Nefis hakkında da; "Nefsine aldanan, şehevî duygularına esir olur. Hevâî arzûlarının zindanına kapatılır ve o kulun kalbi faydalı işlerden zevk alamaz. Kur'ân-ı kerîmi her gün hatm etse bile, ilâhî kelâmı okumaktaki esas tadı bulamaz. Bunun çâresi, nefsin esâretinden kurtulmayı candan arzu etmektir." buyurdu.

Ebû MuhammedCerîrî uzleti, yalnızlığı, halktan uzaklaşmak olarak görmez, Hakk'a yakın olmak olarak kabûl ederdi. "Uzlet, kalabalık arasına girmek, lâkin kalbi korumak ve nefsi günahtan uzaklaştırmak, kalbi sâdece Allahü teâlâya bağlamaktır." buyururdu.
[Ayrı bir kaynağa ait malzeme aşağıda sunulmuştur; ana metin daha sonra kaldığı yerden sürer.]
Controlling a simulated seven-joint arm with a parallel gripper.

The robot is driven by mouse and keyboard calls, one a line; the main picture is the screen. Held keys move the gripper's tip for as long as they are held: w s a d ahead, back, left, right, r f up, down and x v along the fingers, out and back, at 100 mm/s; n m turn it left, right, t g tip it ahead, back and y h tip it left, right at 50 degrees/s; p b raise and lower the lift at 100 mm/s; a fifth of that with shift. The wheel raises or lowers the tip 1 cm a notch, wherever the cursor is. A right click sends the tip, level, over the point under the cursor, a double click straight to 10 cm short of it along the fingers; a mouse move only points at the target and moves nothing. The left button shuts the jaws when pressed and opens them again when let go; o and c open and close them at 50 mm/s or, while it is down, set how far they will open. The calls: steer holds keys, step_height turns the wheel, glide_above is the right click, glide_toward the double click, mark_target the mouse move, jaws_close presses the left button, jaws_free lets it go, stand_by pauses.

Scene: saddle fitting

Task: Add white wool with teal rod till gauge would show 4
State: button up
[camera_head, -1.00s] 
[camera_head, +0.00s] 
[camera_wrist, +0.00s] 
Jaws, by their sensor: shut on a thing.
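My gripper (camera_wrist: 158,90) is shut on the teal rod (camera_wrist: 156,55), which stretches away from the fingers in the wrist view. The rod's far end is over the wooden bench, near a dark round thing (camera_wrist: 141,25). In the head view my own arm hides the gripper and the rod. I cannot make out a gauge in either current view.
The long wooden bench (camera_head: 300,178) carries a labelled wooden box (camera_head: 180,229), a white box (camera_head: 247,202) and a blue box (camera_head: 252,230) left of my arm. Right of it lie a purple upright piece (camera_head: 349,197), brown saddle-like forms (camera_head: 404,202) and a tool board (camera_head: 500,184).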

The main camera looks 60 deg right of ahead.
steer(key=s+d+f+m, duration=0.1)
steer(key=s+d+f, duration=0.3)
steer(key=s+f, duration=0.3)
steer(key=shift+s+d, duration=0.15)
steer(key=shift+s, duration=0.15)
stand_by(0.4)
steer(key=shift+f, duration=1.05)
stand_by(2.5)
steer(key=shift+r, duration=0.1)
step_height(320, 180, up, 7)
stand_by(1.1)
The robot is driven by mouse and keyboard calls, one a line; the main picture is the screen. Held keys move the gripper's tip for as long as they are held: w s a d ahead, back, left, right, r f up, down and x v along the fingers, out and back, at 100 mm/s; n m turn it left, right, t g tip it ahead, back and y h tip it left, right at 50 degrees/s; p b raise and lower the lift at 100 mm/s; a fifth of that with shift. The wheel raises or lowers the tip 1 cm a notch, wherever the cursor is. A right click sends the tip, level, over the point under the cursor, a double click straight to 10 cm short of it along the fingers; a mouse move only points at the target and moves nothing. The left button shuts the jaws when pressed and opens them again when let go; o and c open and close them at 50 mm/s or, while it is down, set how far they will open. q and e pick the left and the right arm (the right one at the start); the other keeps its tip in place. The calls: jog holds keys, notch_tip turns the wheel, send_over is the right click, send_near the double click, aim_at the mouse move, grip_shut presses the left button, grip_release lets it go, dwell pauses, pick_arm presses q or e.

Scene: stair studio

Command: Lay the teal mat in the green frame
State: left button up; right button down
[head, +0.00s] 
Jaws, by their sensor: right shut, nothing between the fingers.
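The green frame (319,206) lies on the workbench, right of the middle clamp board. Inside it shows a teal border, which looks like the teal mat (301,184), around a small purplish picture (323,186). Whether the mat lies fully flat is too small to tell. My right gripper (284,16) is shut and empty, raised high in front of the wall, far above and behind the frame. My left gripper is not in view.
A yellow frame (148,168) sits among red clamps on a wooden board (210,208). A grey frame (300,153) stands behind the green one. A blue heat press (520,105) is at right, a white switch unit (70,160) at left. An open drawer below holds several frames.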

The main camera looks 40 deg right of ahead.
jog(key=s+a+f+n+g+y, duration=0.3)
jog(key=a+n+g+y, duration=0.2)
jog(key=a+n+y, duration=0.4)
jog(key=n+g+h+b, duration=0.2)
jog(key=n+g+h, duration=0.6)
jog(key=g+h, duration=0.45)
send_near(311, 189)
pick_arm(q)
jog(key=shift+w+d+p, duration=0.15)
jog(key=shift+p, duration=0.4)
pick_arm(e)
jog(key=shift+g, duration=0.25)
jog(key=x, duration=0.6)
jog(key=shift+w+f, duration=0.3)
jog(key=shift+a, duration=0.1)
"Sabır nedir?" dediler. O; "Kalbin nîmet ve mihneti, sükûnetle bir görmesidir. Zorlanarak sabretmektense, mihnet yükünün ağırlığını kalbinde hissetmekle berâber musîbetleri sükûnetle karşılamaktır." diye cevap verdi.

İhlâs hakkında da; "İhlâs, âhiretteki nîmet ve azaplara yakînen inanmanın alâmetidir. İbâdetlerdeki riyâ, gösteriş de, âhiretteki nîmet ve azaplara inanmakta tereddüd olduğunun alâmetidir." buyurdu.

Mekke yolunda Karâmita sapıklarının çok zulmedip müslüman kanı döktükleri sırada şehîd oldu. Vefâtı için, başka târihler de rivayet edilmektedir. İbn-i Atâ er-Rûzbârî diyor ki: "Vefâtından bir sene sonra, Ebû Muhammed Cerîrî'nin kabrine uğradım. Kabirdeki hâli bana gösterildi. Dizleri göğsüne dayalı, parmağı ile Allahü teâlânın birliğini gösteren işâreti yapar halde oturuyordu."

DUÂ, BELÂ GELMEDEN YAPILIR

Talebelerinden birisi anlatır:

Ebû Muhammed Cerîrî'nin vefâtı senesi, Karâmita sapıkları ile yapılan muhârebede ben de bulunuyordum. Savaş bittikten sonra, müslümanların bulunduğu kâfilenin yanına döndüm. Yaralılar arasında Ebû Muhammed Cerîrî'yi gördüm. Çok halsizdi. Yüz yirmi yaşlarındaydı. "Ey efendim! Allahü teâlânın bu belâyı üzerimizden def etmesi için duâ etseniz." dedim. "Duâ, belâ gelmeden önce yapılır. Belâ geldikten sonra râzı olmaktan ve sabretmekten başka çâre yoktur." buyurdu.